STATED TASK - Render the following material again verbatim, leaving nothing out.

COLLECTED DATA -

____________

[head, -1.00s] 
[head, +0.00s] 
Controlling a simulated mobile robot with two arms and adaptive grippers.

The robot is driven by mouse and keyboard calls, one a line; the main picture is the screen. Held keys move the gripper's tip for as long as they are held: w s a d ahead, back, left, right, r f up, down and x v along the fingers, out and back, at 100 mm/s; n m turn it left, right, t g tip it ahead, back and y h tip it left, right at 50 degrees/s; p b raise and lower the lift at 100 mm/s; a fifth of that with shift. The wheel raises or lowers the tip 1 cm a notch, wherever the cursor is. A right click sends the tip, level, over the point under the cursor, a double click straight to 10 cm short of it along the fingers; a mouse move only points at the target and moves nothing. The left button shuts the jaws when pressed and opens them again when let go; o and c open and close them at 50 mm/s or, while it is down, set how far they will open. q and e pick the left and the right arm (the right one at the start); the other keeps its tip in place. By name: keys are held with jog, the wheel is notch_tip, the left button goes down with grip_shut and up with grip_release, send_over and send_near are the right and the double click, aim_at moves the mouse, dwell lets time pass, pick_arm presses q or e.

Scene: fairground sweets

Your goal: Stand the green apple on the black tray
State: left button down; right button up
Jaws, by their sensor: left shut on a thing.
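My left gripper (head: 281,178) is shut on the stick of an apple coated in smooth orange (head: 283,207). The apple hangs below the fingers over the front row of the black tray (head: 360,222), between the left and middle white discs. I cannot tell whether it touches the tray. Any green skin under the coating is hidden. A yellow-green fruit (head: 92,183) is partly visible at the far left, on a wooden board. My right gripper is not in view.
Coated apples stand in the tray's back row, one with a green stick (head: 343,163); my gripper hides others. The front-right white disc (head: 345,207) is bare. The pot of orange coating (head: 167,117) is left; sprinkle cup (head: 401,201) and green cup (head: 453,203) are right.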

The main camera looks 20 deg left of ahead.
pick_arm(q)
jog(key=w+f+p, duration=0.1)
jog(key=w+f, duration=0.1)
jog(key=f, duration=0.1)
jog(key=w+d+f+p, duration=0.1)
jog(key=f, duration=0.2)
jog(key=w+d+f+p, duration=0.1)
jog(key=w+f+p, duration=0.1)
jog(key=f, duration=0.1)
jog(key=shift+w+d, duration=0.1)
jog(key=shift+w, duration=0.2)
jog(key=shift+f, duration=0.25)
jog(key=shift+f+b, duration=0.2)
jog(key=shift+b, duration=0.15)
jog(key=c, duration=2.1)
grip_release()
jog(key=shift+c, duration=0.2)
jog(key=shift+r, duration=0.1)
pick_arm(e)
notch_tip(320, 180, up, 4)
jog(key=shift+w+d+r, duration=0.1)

____________

RESPONSE TO THIS EXERCISE -
[head, -1.00s] 
[head, +0.00s] 
Controlling a simulated mobile robot with two arms and adaptive grippers.

The robot is driven by mouse and keyboard calls, one a line; the main picture is the screen. Held keys move the gripper's tip for as long as they are held: w s a d ahead, back, left, right, r f up, down and x v along the fingers, out and back, at 100 mm/s; n m turn it left, right, t g tip it ahead, back and y h tip it left, right at 50 degrees/s; p b raise and lower the lift at 100 mm/s; a fifth of that with shift. The wheel raises or lowers the tip 1 cm a notch, wherever the cursor is. A right click sends the tip, level, over the point under the cursor, a double click straight to 10 cm short of it along the fingers; a mouse move only points at the target and moves nothing. The left button shuts the jaws when pressed and opens them again when let go; o and c open and close them at 50 mm/s or, while it is down, set how far they will open. q and e pick the left and the right arm (the right one at the start); the other keeps its tip in place. By name: keys are held with jog, the wheel is notch_tip, the left button goes down with grip_shut and up with grip_release, send_over and send_near are the right and the double click, aim_at moves the mouse, dwell lets time pass, pick_arm presses q or e.

Scene: fairground sweets

Your goal: Stand the green apple on the black tray
State: left button down; right button up
Jaws, by their sensor: left shut on a thing.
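My left gripper (head: 281,178) is shut on the stick of an apple coated in smooth orange (head: 283,207). The apple hangs below the fingers over the front row of the black tray (head: 360,222), between the left and middle white discs. I cannot tell whether it touches the tray. Any green skin under the coating is hidden. A yellow-green fruit (head: 92,183) is partly visible at the far left, on a wooden board. My right gripper is not in view.
Coated apples stand in the tray's back row, one with a green stick (head: 343,163); my gripper hides others. The front-right white disc (head: 345,207) is bare. The pot of orange coating (head: 167,117) is left; sprinkle cup (head: 401,201) and green cup (head: 453,203) are right.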

The main camera looks 20 deg left of ahead.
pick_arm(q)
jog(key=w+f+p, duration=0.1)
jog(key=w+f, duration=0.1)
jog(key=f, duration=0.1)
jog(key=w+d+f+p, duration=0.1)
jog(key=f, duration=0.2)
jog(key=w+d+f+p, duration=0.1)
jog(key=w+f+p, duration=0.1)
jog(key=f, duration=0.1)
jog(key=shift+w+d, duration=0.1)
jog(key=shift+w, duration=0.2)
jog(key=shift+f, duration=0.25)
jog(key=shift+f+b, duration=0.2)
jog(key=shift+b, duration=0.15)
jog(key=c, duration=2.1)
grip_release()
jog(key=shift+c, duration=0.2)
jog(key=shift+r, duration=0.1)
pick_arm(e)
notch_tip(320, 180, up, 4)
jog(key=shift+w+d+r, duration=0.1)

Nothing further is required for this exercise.